═════ Listing ═════

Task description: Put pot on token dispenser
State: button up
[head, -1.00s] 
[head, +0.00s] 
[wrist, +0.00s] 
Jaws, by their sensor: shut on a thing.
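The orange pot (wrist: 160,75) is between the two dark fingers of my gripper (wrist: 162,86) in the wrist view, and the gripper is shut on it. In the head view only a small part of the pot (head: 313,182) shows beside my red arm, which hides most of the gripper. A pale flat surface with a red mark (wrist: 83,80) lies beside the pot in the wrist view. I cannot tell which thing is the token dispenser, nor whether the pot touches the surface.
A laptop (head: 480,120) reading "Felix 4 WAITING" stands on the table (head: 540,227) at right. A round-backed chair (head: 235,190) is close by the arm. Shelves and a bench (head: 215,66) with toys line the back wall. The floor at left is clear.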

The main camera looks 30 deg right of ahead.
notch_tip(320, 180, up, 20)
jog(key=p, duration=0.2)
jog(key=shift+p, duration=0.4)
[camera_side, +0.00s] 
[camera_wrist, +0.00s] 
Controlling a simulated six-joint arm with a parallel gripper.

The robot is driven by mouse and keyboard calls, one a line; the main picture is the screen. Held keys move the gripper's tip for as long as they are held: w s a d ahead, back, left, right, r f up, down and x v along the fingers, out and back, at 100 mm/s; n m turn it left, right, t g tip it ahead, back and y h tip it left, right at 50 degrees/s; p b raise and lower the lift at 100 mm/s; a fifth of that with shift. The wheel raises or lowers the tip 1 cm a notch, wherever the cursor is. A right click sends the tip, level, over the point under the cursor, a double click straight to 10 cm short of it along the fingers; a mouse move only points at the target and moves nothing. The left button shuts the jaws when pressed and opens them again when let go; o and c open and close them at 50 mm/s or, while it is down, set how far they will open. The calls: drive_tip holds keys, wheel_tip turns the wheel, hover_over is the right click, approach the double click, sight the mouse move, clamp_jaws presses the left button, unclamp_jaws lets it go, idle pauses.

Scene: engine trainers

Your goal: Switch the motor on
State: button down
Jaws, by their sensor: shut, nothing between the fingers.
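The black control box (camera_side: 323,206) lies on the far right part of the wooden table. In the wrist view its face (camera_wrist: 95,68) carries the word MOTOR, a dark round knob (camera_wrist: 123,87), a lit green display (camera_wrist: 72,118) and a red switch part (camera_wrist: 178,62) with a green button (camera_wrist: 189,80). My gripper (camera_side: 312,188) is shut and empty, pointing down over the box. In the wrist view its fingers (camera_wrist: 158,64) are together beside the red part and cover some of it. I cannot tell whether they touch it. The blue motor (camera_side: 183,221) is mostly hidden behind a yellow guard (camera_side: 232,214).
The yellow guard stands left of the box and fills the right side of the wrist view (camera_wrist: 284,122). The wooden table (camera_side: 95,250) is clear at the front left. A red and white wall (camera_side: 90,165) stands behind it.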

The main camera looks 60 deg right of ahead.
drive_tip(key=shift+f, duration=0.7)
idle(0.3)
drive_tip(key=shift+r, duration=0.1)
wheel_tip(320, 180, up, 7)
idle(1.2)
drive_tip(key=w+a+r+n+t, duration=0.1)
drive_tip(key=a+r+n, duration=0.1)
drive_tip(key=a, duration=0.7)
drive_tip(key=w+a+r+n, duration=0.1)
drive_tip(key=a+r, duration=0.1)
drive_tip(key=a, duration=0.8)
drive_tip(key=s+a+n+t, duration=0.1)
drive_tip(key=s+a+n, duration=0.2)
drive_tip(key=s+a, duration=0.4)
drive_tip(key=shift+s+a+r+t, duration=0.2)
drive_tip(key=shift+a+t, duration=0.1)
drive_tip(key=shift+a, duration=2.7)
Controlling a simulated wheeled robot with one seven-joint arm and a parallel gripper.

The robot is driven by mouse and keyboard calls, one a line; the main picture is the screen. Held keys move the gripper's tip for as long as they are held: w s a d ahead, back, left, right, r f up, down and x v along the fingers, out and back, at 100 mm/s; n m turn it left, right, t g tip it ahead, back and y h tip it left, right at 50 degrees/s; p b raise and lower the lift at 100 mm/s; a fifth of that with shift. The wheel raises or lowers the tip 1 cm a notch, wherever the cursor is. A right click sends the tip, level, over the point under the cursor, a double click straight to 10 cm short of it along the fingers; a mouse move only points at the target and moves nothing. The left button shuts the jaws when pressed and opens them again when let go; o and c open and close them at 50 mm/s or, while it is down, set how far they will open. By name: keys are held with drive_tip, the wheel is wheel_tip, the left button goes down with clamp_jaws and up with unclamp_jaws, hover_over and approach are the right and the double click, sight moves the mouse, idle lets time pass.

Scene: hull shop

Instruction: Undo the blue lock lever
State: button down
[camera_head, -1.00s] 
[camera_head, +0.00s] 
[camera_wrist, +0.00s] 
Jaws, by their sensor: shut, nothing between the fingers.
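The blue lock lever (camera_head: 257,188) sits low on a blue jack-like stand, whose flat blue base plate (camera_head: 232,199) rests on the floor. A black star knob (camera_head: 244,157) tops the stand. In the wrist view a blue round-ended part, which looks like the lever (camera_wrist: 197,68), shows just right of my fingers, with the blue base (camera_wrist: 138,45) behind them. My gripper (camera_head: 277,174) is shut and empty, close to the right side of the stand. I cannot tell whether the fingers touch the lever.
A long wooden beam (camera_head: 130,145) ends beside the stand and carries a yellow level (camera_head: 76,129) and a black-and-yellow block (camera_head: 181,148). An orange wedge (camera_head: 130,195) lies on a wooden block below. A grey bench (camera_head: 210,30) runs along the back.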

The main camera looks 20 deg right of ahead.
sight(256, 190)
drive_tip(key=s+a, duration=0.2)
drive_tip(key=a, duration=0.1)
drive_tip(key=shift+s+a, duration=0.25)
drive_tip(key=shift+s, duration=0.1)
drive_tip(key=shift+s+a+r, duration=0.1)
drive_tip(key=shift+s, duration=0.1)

═════

[Written instruction]
Gather all lines from the records above in which "joint" appears.

[Response for this exercise]
Controlling a simulated six-joint arm with a parallel gripper.
Controlling a simulated wheeled robot with one seven-joint arm and a parallel gripper.

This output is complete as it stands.